OPC would not have entered into the APA and would not consummate the Sale Transaction (i) if the transfer of the Assets were not free and clear of all Liens and Claims; or (ii) if OPC would, or in the future could, be liable for the Liens or Claims.

Pursuant to Sections 105(a) and 363(f) of the Bankruptcy Code, upon Closing, all of Debtors’ rights, title, and interests in the Assets shall be transferred to OPC free and clear of all Liens and Claims. The transfer will vest OPC with all rights, title, and interests in and to the Assets. Except as otherwise specifically provided in the APA and this Order, OPC shall have no liability of any kind or character for the Liens or Claims, including, but not limited to, under any theory of antitrust, environmental, successor or transferee liability, labor law, successor employer liability, de facto merger or joint venture, fraudulent conveyance, mere continuation, or substantial continuity, whether known or unknown as of the Closing, 

After the Closing, all persons and entities (as defined by Section 101 of the Bankruptcy Code) are forever barred, estopped, and permanently enjoined from asserting Liens or Claims against the Assets or OPC, or any of OPC’s successors or assigns. Following Closing, no holder of a Lien or Claim shall interfere with OPC’s title to, or use and enjoyment of, the Assets based on or related to such Lien or Claim, provided however that holders of Grower Lien Claims and warehouse lien claims reserve all rights and remedies to enforce such claims to the extent that payment of such claims is not made."

Background

In a press release on August 22, 2019, President of OPC commented on the APA, “We intend to work as quickly as possible through the forthcoming process. We are excited about bringing the growers, employees, partners and various assets of NORPAC together with our family of companies. The combined businesses will enhance the offerings and service to customers across all business channels.”

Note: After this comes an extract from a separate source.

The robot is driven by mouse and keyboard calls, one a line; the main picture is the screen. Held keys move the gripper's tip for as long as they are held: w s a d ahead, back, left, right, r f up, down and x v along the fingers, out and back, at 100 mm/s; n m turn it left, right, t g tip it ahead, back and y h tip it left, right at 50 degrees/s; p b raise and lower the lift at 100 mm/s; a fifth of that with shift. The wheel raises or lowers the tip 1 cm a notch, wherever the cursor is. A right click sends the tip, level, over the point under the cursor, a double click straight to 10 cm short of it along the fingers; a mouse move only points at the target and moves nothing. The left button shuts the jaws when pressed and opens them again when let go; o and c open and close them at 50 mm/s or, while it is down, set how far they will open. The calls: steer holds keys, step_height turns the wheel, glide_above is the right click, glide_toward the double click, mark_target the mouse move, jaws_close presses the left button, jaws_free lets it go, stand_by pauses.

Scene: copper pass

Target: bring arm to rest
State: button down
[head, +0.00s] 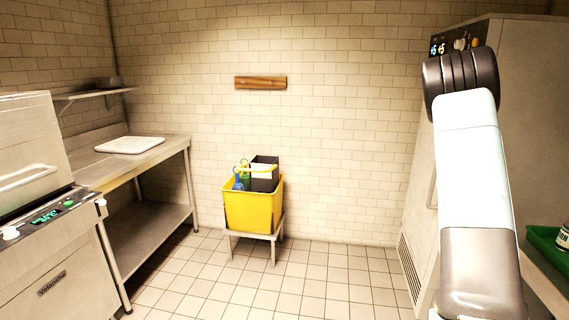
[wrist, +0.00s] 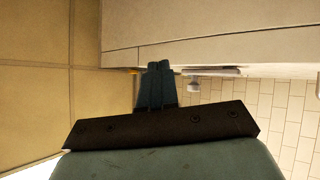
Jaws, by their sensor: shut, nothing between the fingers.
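My arm (head: 475,170) stands raised at the right of the head view, in front of a large steel cabinet. The end of the arm is out of that view. In the wrist view my gripper (wrist: 158,68) is shut, its two dark fingers side by side with nothing between them. The fingers point at a pale, blurred panel edge; I cannot tell how far off it is.
A yellow bucket (head: 252,208) with bottles and a dark box stands on a low stool. A steel table (head: 165,152) with a white tray (head: 130,145) and a machine (head: 45,220) stand left. A green tray (head: 543,243) is at the right edge. The middle floor is clear.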

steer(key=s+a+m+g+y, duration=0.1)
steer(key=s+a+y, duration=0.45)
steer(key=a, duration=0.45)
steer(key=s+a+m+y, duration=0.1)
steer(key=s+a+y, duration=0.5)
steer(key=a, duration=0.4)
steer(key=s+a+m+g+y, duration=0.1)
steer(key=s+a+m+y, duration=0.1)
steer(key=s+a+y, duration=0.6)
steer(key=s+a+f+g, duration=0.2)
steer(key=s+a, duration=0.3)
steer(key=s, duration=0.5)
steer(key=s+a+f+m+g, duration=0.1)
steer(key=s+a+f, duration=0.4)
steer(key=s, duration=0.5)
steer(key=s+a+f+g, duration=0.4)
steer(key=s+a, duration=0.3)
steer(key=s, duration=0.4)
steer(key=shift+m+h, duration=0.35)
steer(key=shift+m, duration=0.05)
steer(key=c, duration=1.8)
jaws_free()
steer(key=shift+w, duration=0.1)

Key Terms of the APA (defined terms as defined in the APA attached to the motion):

  • Purchaser: Oregon Potato Company
  • Purchase Price: An amount equal to (i) $155.5mn, subject to withholding of the Indemnification Escrow Amount; plus (ii) the amount by which the Inventory Value is greater or less than the Target Inventory Value; plus (iii) the Accounts Receivable Collection Value (as more particularly set forth in the APA (the “Purchase Price”). The Purchase Price is now $6.0mn more than originally agreed, a change that is reflected in a "First Amendment to Asset Purchase Agreement" filed with the Debtors' motion.
  • Assets to be Acquired: Substantially all of Debtors' assets, with excluded assets including (i) cash and cash equivalents, (ii) interests in co-ops, including CoBank and (iii) a 1955 Kenworth "parade puller." Now included in the assets (it had been listed as an excluded asset in the original APA) is the Debtors' Stayton plant; presumably this is reflected in the higher Purchase Price.
  • Bid Protections: If Buyer is not the successful purchaser and an alternate transaction is approved by the Bankruptcy Court, Buyer will be entitled to receive a cash payment in the amount of $2.0mn directly from the proceeds of a sale to another purchaser (as more particularly set forth in the APA, the “Expense Reimbursement Fee”). Any competing bid must exceed the sum of the Purchase Price by $3.0mn (this reduced from $4.0mn, comprised of the Expense Reimbursement fee and an additional $2.0mn), and otherwise meet the financing and other requirements set forth below (such bid, a “Qualified Competing Bid”). If there is a Qualified Competing Bid, Sellers will hold an auction for the Purchased Assets (the “Auction”). Buyer may participate in the Auction, and any subsequent bid must exceed the previous bid by at least $250k (this reduced from $500k). In order to determine the winning bid at any such Auction, Sellers will evaluate the value to be provided to Debtors under the bids, including the net economic effect upon Debtors’ estates, taking into account Buyer’s right to the Expense Reimbursement Fee.

About the Debtors

Founded in 1924 and headquartered in Salem, Oregon, NORPAC Foods, Inc. (“NORPAC”) is the largest processor of frozen vegetables and fruits in the Pacific Northwest. NORPAC is a cooperative owned by over 140 members. Affiliate debtors Hermiston Foods, LLC (“Hermiston Foods”) and Quincy Foods, LLC (“Quincy Foods”) and together with Hermiston Foods and NORPAC, the “Debtors”) are single-member limited liability companies whose sole member is NORPAC. The Debtors own and operate raw processing plants in Brooks, Oregon, and Stayton, Oregon, a packaging plant in Salem, Oregon, and a raw processing, packaging, and roasting facility in Quincy, Washington. Each of the plants have associated cold storage facilities. Debtors also have a harvesting operation in Hermiston, Oregon. Debtors have cultivated a diverse supplier base built on a network of over 220 contract growers spanning more than 40,000 acres. Debtors’ growers are made up of family-owned and run farms focused on providing quality vegetables and fruits. Debtors have the ability to process 23 different fruits and vegetables and have established relationships with a customer base of over 1,250 buyers spanning the retail, food service, club, export, and industrial markets worldwide. 

The Debtors’ sales have exceeded $310.0mn in each of the last three fiscal years and the Debtors employ more than 1,125 full-time employees and over 1,100 seasonal employees during the harvest and processing season. Debtors are the largest unionized agricultural employer in Oregon, with approximately 2,000 union members.